The second criticism is that, even with a free swap before each
operation, a stack still isn't as good as a traditional register set:
sometimes a stack requires a bunch of extra swaps.

This criticism usually comes from compiler writers who are trying to
generate x86 code. They use a traditional register allocator, as they
learned in school, for a simulated machine with 8 registers that don't
move; then they try to convert the resulting code into x86 code. The
simplest conversion strategy, namely inserting a swap before any
operation that uses two non-top values, is fine for a sequence of
operations with no labels and no jumps (a ``basic block''), but a
backwards jump may require additional swaps to reshuffle the stack.

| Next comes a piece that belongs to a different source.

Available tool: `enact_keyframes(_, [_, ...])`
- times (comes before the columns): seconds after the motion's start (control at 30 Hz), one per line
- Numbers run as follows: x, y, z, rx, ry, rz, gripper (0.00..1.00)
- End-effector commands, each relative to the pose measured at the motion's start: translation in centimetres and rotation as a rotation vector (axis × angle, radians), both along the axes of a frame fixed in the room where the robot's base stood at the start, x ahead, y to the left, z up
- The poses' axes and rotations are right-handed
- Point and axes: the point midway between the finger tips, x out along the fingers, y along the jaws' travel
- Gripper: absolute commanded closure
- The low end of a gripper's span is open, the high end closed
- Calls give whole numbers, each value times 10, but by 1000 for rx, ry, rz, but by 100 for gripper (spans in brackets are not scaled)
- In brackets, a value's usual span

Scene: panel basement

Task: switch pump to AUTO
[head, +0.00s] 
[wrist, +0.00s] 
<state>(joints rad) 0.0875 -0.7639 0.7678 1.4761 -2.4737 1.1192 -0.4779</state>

One response is that there are obvious ways to improve the conversion
strategy. There's often a choice of swaps before an operation; by
combining these choices one can usually eliminate the end-of-basic-block
reshuffling.

I've recently realized that there's another response. Everyone keeps
talking about a one-free-swap stack as worse than a traditional register
set, the only question being how much worse. But maybe a one-free-swap
stack is _better_ than a traditional register set!

Here's an example. Try applying a traditional 8-register allocator to
the following loop:

   ...
   do {
     F += B;
     G += B;
     H += B;
     X = A + B;
     A = B + C;
     B = C + X;
     C += A;
     D += B;
     E += B;
   } while (...);
   ...

Let's start from the moment after the X assignment. The values assigned
to B, C, D, E, F, G, H, X are all ``live''---they will be used later---
so they need separate registers. Let's say they're in registers 0, 1, 2,
3, 4, 5, 6, 7.

The assignment to A then ``kills'' B, but every other variable is still
live, so we don't have any choice but to put A into register 0.

Next, the assignment to B kills X, but every other variable is still
live, so we don't have any choice but to put B into register 7.

Similarly, the assignments to C, D, E, F, G, H are forced to leave C, D,
E, F, G, H in registers 1, 2, 3, 4, 5, 6.

Finally, the assignment to X kills A, but every other variable is still
live, so we don't have any choice but to put X into register 0.

Now we've reached our starting point again---with the registers in the
wrong order. The traditional register allocator has to insert extra
code: a swap of B and X (typically via memory), or an unrolled loop. In
traditional language introduced by Chaitin, the ``conflict graph'' of
these variables is the complete graph on 9 vertices, so there's no way
to ``8-color'' it, even though only 8 values are live at any moment.

With a one-free-swap stack, on the other hand, it's easy to handle the
same loop without any extra shuffling:

   Stack: top -> B C D E F G H A <- bottom.    F += B
   Stack: top -> B C D E F G H A <- bottom.    G += B
   Stack: top -> B C D E F G H A <- bottom.    H += B
   Stack: top -> B C D E F G H A <- bottom.    swap A to top
   Stack: top -> A C D E F G H B <- bottom.    X = A + B
   Stack: top -> X C D E F G H B <- bottom.    swap B to top
   Stack: top -> B C D E F G H X <- bottom.    A = B + C
   Stack: top -> A C D E F G H X <- bottom.    swap X to top
   Stack: top -> X C D E F G H A <- bottom.    B = C + X
   Stack: top -> B C D E F G H A <- bottom.    swap C to top
   Stack: top -> C B D E F G H A <- bottom.    C += A
   Stack: top -> C B D E F G H A <- bottom.    swap B to top
   Stack: top -> B C D E F G H A <- bottom.    D += B
   Stack: top -> B C D E F G H A <- bottom.    E += B

So, in this example, the one-free-swap stack is actually _faster_ than
the traditional register set.

Everyone working on traditional register allocation knows that it's
sometimes impossible to fit code into 8 traditional registers, even
though the code has at most 8 live values. Nobody seems to have realized
that some of the same examples _can_ fit into an 8-element one-free-swap
stack. Of course, you can't see this if you make the mistake of starting
with traditional 8-register allocation; you'll throw away all of these
examples before you generate stack code!

Yes, there are cases where a one-free-swap stack is worse than a
traditional register set. One of the worst cases is a jump that kills
several values simultaneously, forcing several stack pops. But there are
also cases where a one-free-swap stack is better than a traditional
register set.

I suggest that compiler writers stop viewing the x86 stack as a twisted
version of a traditional 8-register set. Any code that uses at most 8
live values should be translated directly into stack code. Assigning
traditional registers to the values is a bad idea.